Ce durable anathème mérita d’opiniâtres études pour qu’enfin la sculpture fût observée, approchée, puis admirée. À cet égard, l’année 1986 est un millésime de choix : commencée au printemps, une exposition sise aux Galeries nationales du Grand Palais révélait avec une ambition jamais égalée « La sculpture française au XIXe siècle », tandis que, close à l’automne, une seconde exposition, intitulée hardiment « Qu’est-ce que la sculpture moderne ? », poursuivait cette épiphanie au Centre Pompidou. Quasi introuvables, les deux catalogues afférents sont devenus des bibles, tant ils marquèrent un avènement historiographique dans la redécouverte de ce médium que d’aucuns cantonnaient jusqu’alors aux seuls noms de Rude, Rodin, Bourdelle et Maillol, à une généalogie hexagonale éclipsant les marges, les confins et les apports exogamiques.
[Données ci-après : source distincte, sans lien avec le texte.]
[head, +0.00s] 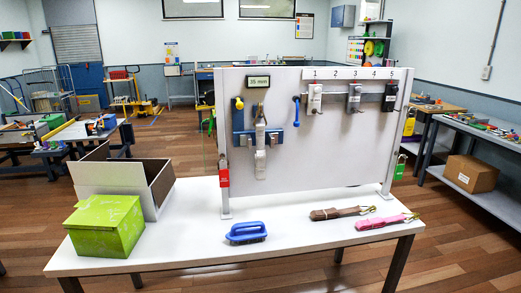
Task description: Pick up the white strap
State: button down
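A white panel (340,145) stands upright on the white table. A short white strap-like piece (315,97) hangs from the panel's rail below the number 1. A grey one (354,98) hangs near number 3, and a black one (390,97) near number 5. A longer pale grey-white strap (260,140) hangs at the blue bracket (241,137) on the panel's left half, below a "35 mm" display (258,82). I cannot tell for sure which pale piece is the white strap. My gripper is not in view.
On the table lie a blue brush (246,232), a brown strap (341,212) and a pink strap (386,221). A green box (105,227) and an open grey carton (115,178) stand at the left. A red tag (224,175) hangs at the panel's left post.

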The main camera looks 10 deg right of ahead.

Outre la consacration de l’extraordinaire inventivité plastique des sculpteurs, ces expositions assignaient des artistes oubliés comme Medardo Rosso, Bernhard Hoetger, Jacob Epstein, Elie Nadelman, Claes Oldenburg ou Isamu Noguchi, qui permettaient de désenclaver le médium et d’ouvrir la voie à des études plus spécifiques.

Élargissement rodinien

L’internationalisation de la sculpture est ancienne : il suffit de mentionner les noms prestigieux de Bertel Thorvaldsen, d’Antonio Canova ou de Gottfried Schadow pour mesurer combien le néoclassicisme contamina l’Europe entière, quoique sous des formes hétérogènes, à tel point qu’il constitue l’une des premières tendances d’ampleur internationale. Cette scène multifocale, éclatée en différents centres culturels, laissa bientôt place à l’hégémonie parisienne, à la polarisation de la création mondiale par une Ville Lumière avide en ombres et en éclats, étouffant des carrières et construisant d’inoubliables figures du génie, ainsi d’Auguste Rodin précipitant comme à lui seul la sculpture vers une modernité échevelée – rupture avec la tradition, esthétique du fragment et de l’assemblage, recherches autour du socle. Mais le maître de Meudon n’était pas seul, ce que prouvent les récentes études rodiniennes, soucieuses de révéler les rapports qu’il entretint avec ses contemporains, notamment étrangers, que l’on songe au Belge Constantin Meunier, au Tchèque Josef Mařatka et au Serbe Ivan Meštrović, autant d’artistes dont les œuvres furent convoquées en 2017, lors de la rétrospec-tive Rodin du Grand Palais, parfaitement soucieuse de réévaluer l’ampleur singulière du génie.

Tropisme italien

Pays des tailleurs et des marbres, épicentre de la virtuosité, l’Italie offrit à la scène internationale de nombreux sculpteurs que de récentes expositions ont permis de sortir d’une confidentialité dommageable. Ainsi, tandis que Vincenzo Gemito, dont les sculptures réalistes contestent la stricte lignée française, eut les honneurs du Petit Palais, cette formidable machine à redécouvertes, les marbres excentriques d’Adolf Wildt, avatars angoissés du symbolisme, furent présentés à l’Orangerie en 2015.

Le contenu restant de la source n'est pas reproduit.